For farmers, the goal is to sustainably supply food and other agricultural products that global consumers demand, while protecting their livelihoods and contributing to the local and national economies.

“A bad farm economy can adversely impact the entire economy, while a good farm economy can boost the national economy and job creation.”  Representative K. Michael Conaway, Chairman, U.S. House of Representatives Committee on Agriculture, February 6, 2018

This blog focuses on the U.S. crop insurance program, a vital lifeline for farmers, especially during the present period of low commodity prices.

A future blog will examine the technologies and practices farmers use to manage risk, including precision agriculture systems, advanced seed and livestock breeds, crop protection products and improved soil and water management techniques.

Crop Insurance is a Vital Safety Net

The 2014 Farm Bill prioritized risk management through insurance and conservation practices, and reduced the decades-long preference for providing direct payments or emergency loans to farmers when their crops fail or commodity prices drop.

The Federal Crop Insurance Program is a partnership between the federal government and the insurance industry.

Crop insurance policies are sold and serviced by private insurance companies.  Insured farmers receive indemnity payments if their yield or revenue falls below a predetermined threshold.

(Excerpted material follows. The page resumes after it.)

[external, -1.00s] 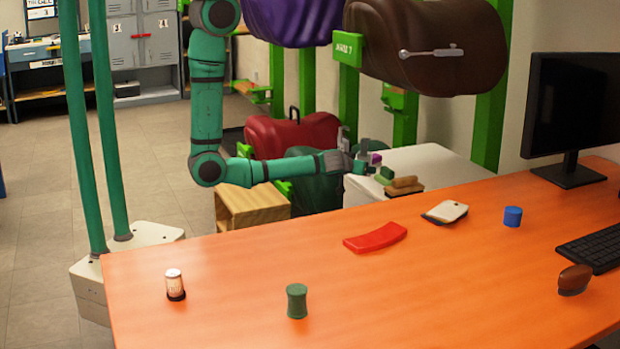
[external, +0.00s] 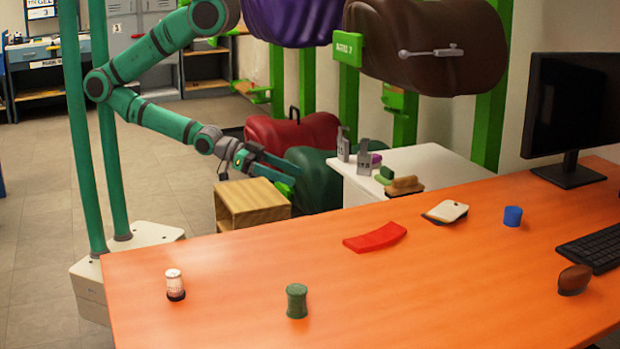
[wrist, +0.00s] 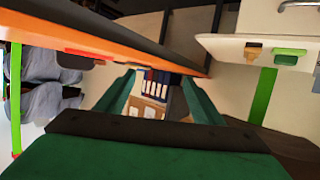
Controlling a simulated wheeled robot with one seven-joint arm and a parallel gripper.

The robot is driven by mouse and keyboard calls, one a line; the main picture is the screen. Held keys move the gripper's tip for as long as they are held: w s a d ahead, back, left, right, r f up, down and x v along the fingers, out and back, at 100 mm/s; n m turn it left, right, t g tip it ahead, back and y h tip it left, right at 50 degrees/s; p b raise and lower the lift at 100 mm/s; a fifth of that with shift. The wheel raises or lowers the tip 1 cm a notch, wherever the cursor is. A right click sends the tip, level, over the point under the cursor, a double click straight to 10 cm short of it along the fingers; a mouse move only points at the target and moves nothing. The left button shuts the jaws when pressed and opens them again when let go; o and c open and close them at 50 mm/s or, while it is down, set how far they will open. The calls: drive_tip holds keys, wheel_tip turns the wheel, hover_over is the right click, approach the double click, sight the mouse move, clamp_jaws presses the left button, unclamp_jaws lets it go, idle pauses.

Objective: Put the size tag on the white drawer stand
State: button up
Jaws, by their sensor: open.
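The white drawer stand (external: 436,163) is beyond the orange table in the external view. Two grey upright tag-like pieces with small markings, a rear one (external: 343,144) and a front one (external: 364,157), stand on its top at the left edge. I cannot tell for sure which is the size tag. My gripper (external: 293,175) is left of the stand, apart from it, pointing right with its fingers spread and empty. In the wrist view my gripper (wrist: 160,95) has nothing between its fingers. A pale top with brown and green items, apparently the stand (wrist: 226,45), shows at upper right there.
A brush (external: 403,186), a green block (external: 385,174) and a purple item (external: 375,160) share the stand top. A wooden box (external: 252,203), a dark green saddle-like form (external: 322,182) and a red bag (external: 290,135) are near my gripper. The orange table (external: 230,270) is in front.

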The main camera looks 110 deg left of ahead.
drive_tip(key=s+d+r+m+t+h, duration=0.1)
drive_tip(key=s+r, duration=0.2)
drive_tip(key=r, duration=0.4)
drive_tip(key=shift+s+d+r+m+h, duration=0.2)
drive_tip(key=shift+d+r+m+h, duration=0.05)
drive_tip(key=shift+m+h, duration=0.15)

Risks vary by farm operation, so insurance policies are tailored to meet the needs of each farmer.

The U.S. government pays 62 percent of the crop insurance premium; to qualify for the premium subsidy, a farmer must adhere to conservation standards.  In 2017, farmers paid $3.7 billion in crop insurance premiums, according to the National Crop Insurance Services industry group.  (The Hagstrom Report, February 7, 2018)

Today, more than 311 million acres are insured through the Federal Crop Insurance Program, an area roughly the size of California. More than 130 types of crops are insured with a value of more than $106 billion.         (The Hagstrom Report, February 7, 2018)

Building on Success

Farmers and the insurance industry are encouraging Congress to preserve and strengthen the crop insurance program in the next Farm Bill.

Despite a solid track record of success, industry leaders at the recent Crop Insurance Industry Convention emphasized the importance of educating Members of Congress about the success of the program.

“About 100 members of the House [of Representatives] have no record of voting on crop insurance,” said Josh Tonsager of the National Association of Wheat Growers.  His industry is educating members about the program, especially those that do not represent agricultural areas.  (The Hagstrom Report, February 6, 2018)

To learn more about how U.S. farmers are managing risk using crop insurance combined with innovative technologies and practices, read the 2017 Global Agricultural Productivity Report® (GAP Report®), pages 20-34.

Willing to Take The Risk

In his recent testimony to the House Agriculture Committee, USDA Secretary Sonny Perdue observed that despite the risks, U.S. farmers are the most optimistic and resilient people in America. (February 6, 2018)

Less than 2 percent of the U.S. population is involved in farming.  Their willingness to take on the high level of risk inherent in agriculture enables the rest of us to pursue other vocations.

Affordable insurance is an essential part of the safety net that enables farmers to take those risks.